• _AIM_
Do any lines in the data below contain "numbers"? If so, copy every one of them.

• _INFORMATION SHOWN_
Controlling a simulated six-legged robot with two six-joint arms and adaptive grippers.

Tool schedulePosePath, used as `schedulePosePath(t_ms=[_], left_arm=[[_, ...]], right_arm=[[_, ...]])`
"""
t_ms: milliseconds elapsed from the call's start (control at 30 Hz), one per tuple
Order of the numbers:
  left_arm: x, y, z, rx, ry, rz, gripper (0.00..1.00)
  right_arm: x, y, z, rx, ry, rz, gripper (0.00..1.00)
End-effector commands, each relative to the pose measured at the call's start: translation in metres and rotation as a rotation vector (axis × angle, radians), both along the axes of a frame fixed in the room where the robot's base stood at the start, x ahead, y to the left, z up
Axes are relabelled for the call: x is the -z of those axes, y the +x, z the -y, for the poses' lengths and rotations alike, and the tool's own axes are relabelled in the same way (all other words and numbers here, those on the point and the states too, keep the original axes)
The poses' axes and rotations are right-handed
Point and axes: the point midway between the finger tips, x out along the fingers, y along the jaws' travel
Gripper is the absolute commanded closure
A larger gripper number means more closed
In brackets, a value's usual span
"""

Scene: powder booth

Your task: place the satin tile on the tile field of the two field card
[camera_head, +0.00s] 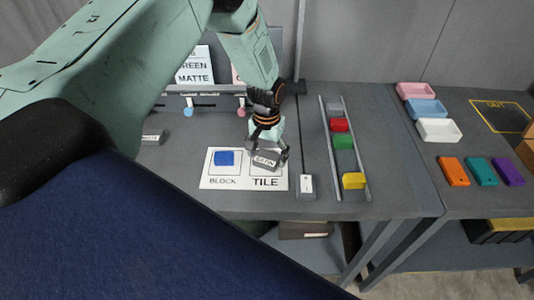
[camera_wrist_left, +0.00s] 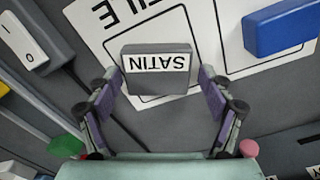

• _RESPONSE FOR THIS EXERCISE_
Order of the numbers:
Axes are relabelled for the call: x is the -z of those axes, y the +x, z the -y, for the poses' lengths and rotations alike, and the tool's own axes are relabelled in the same way (all other words and numbers here, those on the point and the states too, keep the original axes)

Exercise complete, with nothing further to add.